If you keep spending more than you earn, you need to get things under control with some simple tips and tricks.
Food shopping is a huge expense for everyone, with the average household forking out £56.80 on groceries each week. However, there are ways to save money when shopping.
Stick to a list in the supermarket, and know where the best bargains can be found. For cheap, long-lasting staples, head straight to the frozen aisle. The Sun found that you can save £260 a year by choosing frozen options on 10 core items over their fresh equivalents.
Save more by buying rice, spices and pulses in bulk in the World Food aisle, and pick up the cheapest nuts and dried fruit in the baking section. Be wary of supermarket offers and only snap up BOGOF (buy one get one free) deals if they can be stored or frozen. If you buy fresh foods in bulk, you’ll end up throwing them – and your money – away.
Seeing is believing
If someone offered you a cool £1,000, you’d bite their hand off, so why do we all happily fritter away nearly the same amount each year without really noticing?
A survey by Aviva insurance found that we spend an average of £947 on what they called 'invisible items' each year. That’s things we barely notice, like takeaway coffees, shop-bought lunches and little sweet treats. Start writing down everything you spend, so that all those invisible things suddenly become impossible to ignore.
Sleep on it
“I need that dress!” “I can’t live without those trainers!” Ever heard yourself saying things like that? Of course life will go on without the latest ‘must have’ and chances are you’ll forget about them after a few days anyway.
If you see something you love, give yourself a cooling off period. Walk away from the shop, or switch to a different website, and sleep on it. If after 48 hours you still can’t get it out of your mind, then ask yourself if you’ve got the money for it. If the answer’s no, steer clear.
You’ll have heard of the ‘sharing economy’, that’s where people share their expertise or possessions with others, offering cheaper – or even free – services compared with more established businesses.

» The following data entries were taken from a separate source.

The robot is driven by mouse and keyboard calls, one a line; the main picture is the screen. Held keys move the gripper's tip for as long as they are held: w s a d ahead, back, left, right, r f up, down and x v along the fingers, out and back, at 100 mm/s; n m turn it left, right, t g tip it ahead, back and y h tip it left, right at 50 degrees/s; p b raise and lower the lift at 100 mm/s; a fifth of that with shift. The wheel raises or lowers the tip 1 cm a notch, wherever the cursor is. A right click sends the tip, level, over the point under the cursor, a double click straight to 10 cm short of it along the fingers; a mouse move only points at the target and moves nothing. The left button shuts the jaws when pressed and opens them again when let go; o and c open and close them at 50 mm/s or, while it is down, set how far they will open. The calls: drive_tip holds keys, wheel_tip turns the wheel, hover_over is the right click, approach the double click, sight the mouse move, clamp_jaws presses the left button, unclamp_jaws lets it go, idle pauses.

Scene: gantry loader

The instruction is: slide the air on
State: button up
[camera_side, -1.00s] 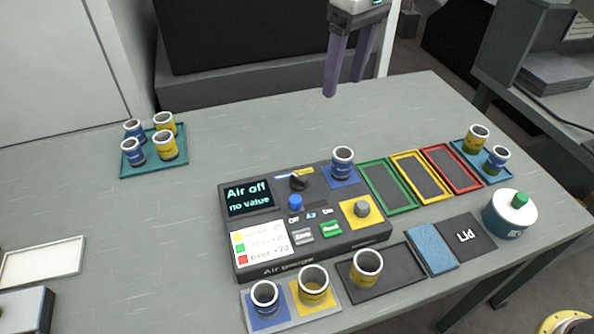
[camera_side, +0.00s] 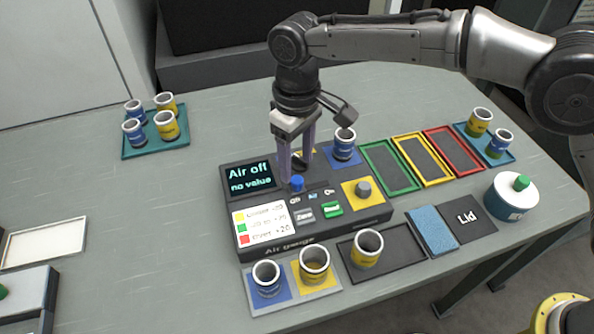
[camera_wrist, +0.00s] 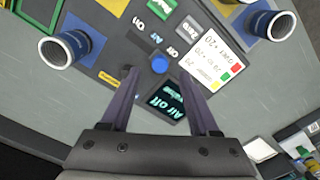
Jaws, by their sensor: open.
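The air gauge (camera_side: 320,226) is a dark box in the middle of the table. Its screen (camera_side: 250,181) reads "Air off" and "no value". A blue slider knob (camera_side: 297,183) stands at the Off end of the "Off Air On" marking, and it also shows in the wrist view (camera_wrist: 159,64). My gripper (camera_side: 298,178) is open and empty, pointing down over the gauge just behind the blue knob. In the wrist view my two fingers (camera_wrist: 165,95) are spread either side of the screen, with the knob beyond them. Whether a finger touches the knob cannot be told.
A blue-banded ring (camera_side: 344,145) stands on the gauge's blue pad, close right of my gripper. Green, yellow and red trays (camera_side: 421,167) lie to the right. More rings (camera_side: 314,264) stand in front. A lidded pot (camera_side: 511,197) stands far right. The table's left middle is clear.

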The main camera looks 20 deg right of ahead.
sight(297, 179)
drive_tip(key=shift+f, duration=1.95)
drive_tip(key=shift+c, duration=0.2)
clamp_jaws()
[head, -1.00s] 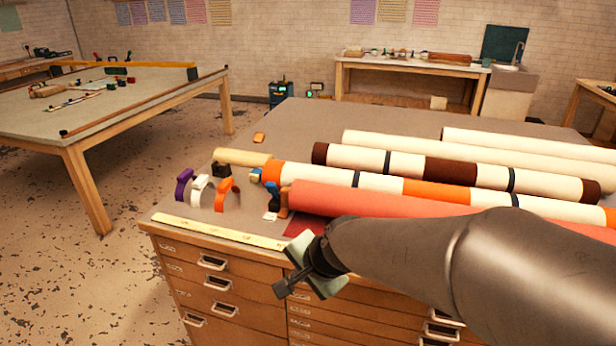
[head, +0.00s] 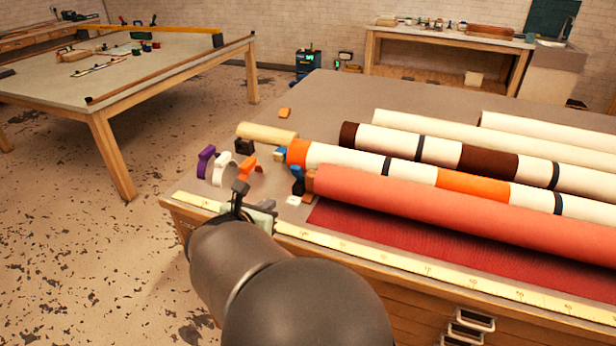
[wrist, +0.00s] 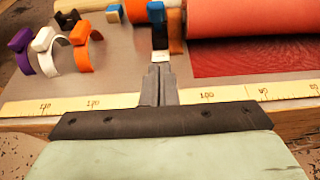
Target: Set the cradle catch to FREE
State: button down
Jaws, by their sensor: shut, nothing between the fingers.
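No part in view is legibly marked FREE. A small blue and black piece (head: 297,178) stands at the near left end of the red roll (head: 440,212), against a brown block (head: 309,184); it may be the cradle catch, but I cannot tell its setting. In the wrist view this piece (wrist: 158,30) is upright just beyond my fingertips, with a small white tag (wrist: 160,57) at its foot. My gripper (head: 240,188) is shut and empty at the table's front edge, left of the piece and apart from it. In the wrist view my gripper (wrist: 160,70) points toward the tag.
Purple (head: 206,160), white (head: 221,167) and orange (head: 246,168) open rings stand left of the rolls. A yellow measuring strip (head: 400,277) runs along the front edge. Striped rolls (head: 450,150) fill the right side.

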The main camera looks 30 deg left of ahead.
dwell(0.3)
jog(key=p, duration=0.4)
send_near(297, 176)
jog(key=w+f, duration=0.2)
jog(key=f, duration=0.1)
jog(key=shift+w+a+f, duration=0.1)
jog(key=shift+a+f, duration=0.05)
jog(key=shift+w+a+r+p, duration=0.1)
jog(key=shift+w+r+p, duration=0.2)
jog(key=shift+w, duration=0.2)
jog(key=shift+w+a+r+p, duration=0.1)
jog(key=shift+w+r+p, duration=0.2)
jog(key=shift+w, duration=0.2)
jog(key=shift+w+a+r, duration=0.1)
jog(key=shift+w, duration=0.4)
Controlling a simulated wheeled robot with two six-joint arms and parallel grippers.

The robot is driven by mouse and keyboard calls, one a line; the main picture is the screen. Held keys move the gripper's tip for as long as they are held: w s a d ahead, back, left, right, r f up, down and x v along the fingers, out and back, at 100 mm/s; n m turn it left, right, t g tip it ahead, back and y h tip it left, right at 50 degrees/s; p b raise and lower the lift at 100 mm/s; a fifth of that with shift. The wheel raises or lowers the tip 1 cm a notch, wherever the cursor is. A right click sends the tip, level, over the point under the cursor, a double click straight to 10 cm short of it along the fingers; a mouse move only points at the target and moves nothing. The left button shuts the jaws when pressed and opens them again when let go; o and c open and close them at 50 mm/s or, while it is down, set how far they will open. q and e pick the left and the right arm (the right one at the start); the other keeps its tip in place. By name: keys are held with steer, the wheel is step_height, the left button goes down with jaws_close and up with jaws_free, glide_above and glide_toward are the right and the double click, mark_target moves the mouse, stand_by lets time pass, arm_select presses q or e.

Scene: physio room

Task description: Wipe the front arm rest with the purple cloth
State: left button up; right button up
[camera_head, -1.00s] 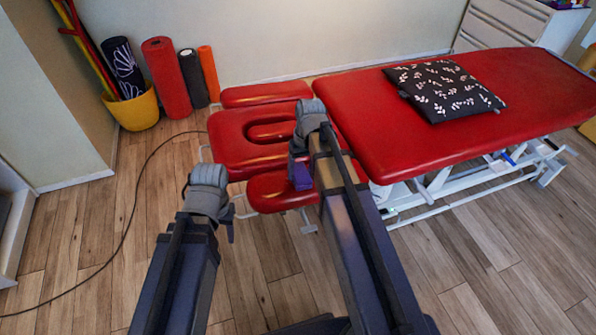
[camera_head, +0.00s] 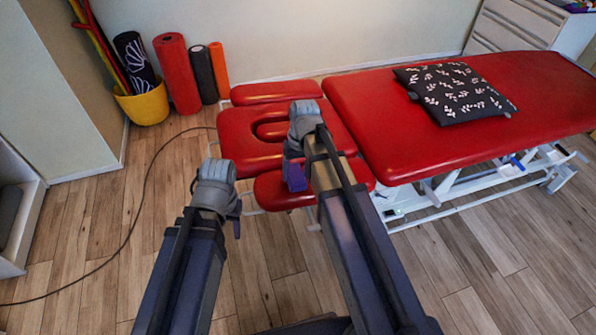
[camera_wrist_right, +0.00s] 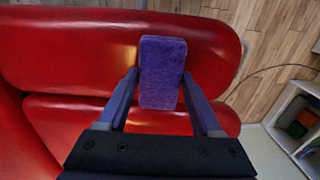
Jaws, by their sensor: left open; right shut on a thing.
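The front arm rest (camera_head: 272,190) is the small red pad at the near side of the red table's head end. My right gripper (camera_head: 295,160) is above it, shut on the purple cloth (camera_head: 297,180), which is at the pad's far edge in the head view. In the right wrist view the cloth (camera_wrist_right: 162,70) is a thick purple block between the two fingers, over red padding. I cannot tell whether it touches the pad. My right arm hides part of the arm rest. My left gripper (camera_head: 214,188) is open and empty, left of the arm rest.
The red face pad (camera_head: 235,135) with its opening and a back arm rest (camera_head: 275,92) lie beyond. The main red table (camera_head: 370,130) bears a black patterned cushion (camera_head: 455,92). Rolled mats (camera_head: 178,75) and a yellow pot (camera_head: 145,105) stand behind. A cable (camera_head: 140,200) crosses the floor.

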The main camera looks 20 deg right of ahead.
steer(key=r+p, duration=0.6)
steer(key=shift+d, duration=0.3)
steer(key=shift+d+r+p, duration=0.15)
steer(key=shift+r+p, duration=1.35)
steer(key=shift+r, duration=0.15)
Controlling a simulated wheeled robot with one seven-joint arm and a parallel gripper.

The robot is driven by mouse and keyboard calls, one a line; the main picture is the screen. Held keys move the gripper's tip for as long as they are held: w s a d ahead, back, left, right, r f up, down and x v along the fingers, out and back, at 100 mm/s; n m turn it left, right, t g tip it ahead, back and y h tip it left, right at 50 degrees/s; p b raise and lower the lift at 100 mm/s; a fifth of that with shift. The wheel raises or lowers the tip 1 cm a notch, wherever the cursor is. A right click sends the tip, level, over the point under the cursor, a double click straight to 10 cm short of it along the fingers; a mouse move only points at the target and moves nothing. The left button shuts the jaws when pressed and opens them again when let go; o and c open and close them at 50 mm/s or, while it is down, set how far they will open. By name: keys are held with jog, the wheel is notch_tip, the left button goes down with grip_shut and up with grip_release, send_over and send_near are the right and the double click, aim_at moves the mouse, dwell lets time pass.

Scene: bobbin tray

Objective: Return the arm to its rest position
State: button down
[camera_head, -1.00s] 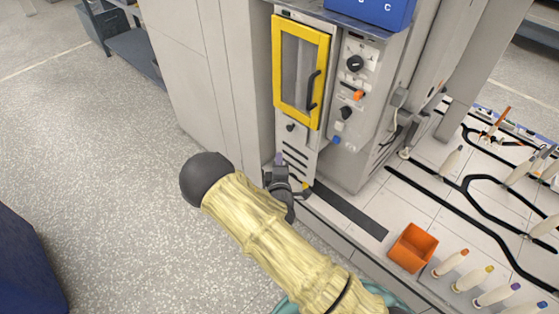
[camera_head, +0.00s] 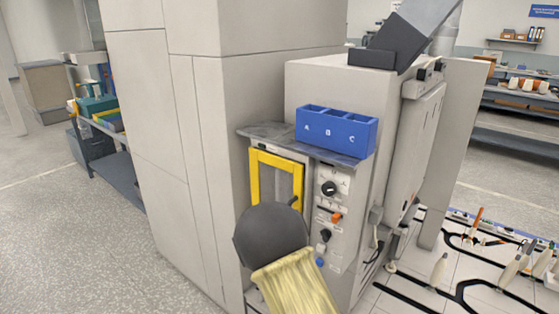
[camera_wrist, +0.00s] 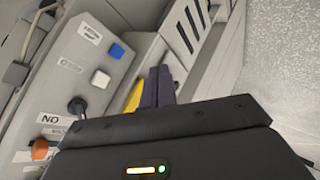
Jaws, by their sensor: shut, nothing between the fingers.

There’s the well-known players like Uber and Airbnb, but you can also get something for nothing (or not very much), thanks to services like Freecycle, where people give away things they don’t need, or apps such as Borrow-it, where you can borrow a hedge trimmer, tent or anything you like from other people for a fraction of the cost of buying it.
Sharing lifts to work, and cutting the cost of fuel, is another money saver, especially as transport is one of our biggest household expenses. Check out sites like liftshare.com to find someone going your way or ask around in your office. It might be the start of a beautiful friendship.
Snip beauty spending
For women, spending on beauty items can be a major cost. A recent survey found that regular treatments for hair, waxing and manicures added up to £1,100 a year.
You can save money by teaching yourself how to use a home-waxing kit. Invite your friends round for a beauty evening, where you can do each other’s nails, and find out about local beauty colleges where students will give you a quick trim for a snip of your usual salon cut.
Now is the time to take control of your spending.